Posts Tagged ‘polling’
Business - Written Monday, March 9, 2009 by Denis Hancock - 2 Comments
NBA Team Ranker: The wisdom of crowds revealed through micro polling
For most of the last year there’s been one major point in relation to wikinomics that I’ve been trying to make more than any other – that while it’s often seen as synonymous with the “wisdom of crowds“, more often than not wikinomics-enabled strategies focus on finding (and leveraging) “uniquely qualified minds“. This is a subtle but important difference that is most obvious in the first story presented in the book – GoldCorp. Rather than being a tale of how a crowd of people came together to “mass collaborate” and create value, it was an excellent example of using transparency and the web to find those few uniquely gifted individuals that know how to find gold.

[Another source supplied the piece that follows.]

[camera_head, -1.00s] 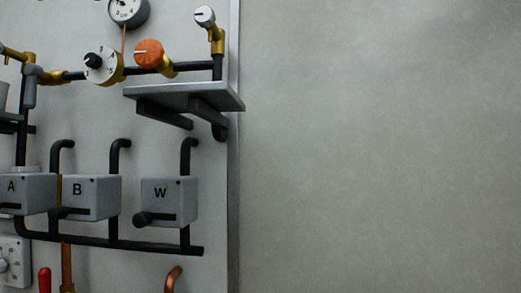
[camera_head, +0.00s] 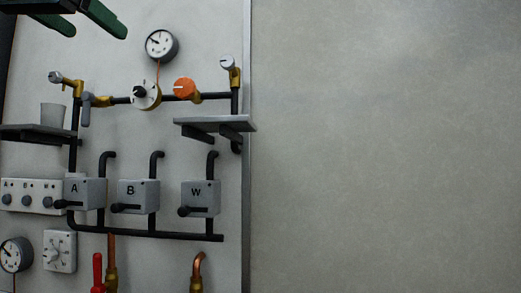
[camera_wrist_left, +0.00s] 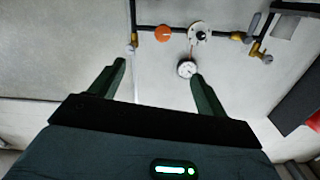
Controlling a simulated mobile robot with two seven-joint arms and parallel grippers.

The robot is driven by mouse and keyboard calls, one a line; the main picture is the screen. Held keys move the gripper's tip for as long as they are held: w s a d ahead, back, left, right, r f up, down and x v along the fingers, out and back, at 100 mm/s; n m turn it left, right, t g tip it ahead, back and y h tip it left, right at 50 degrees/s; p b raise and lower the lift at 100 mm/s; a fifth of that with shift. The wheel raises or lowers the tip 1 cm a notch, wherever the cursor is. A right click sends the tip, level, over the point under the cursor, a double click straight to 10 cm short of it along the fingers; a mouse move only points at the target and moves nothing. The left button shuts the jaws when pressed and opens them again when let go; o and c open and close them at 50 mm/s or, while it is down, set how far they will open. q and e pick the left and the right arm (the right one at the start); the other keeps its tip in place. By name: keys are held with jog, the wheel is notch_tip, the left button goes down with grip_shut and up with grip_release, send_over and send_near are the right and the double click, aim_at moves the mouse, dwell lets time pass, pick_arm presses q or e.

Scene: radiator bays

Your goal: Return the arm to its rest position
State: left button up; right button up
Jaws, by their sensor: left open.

However, this line of argument isn’t meant to say that “wisdom of crowd” applications don’t exist – and I continue to look for examples that I find compelling. One that I find quite interesting right now is the NBA Team Ranker. If you launch the application, you are presented with a simple question – “Which team is better?”, from two options (say, the Raptors and the Lakers). It takes only a second to toss your opinion into the ring. But as the application does this micro polling over and over again, rotating through the 30 NBA squads in a series of binary choices, it adds up to a “collective wisdom” – a ranking from #1 to #30 for the entire league.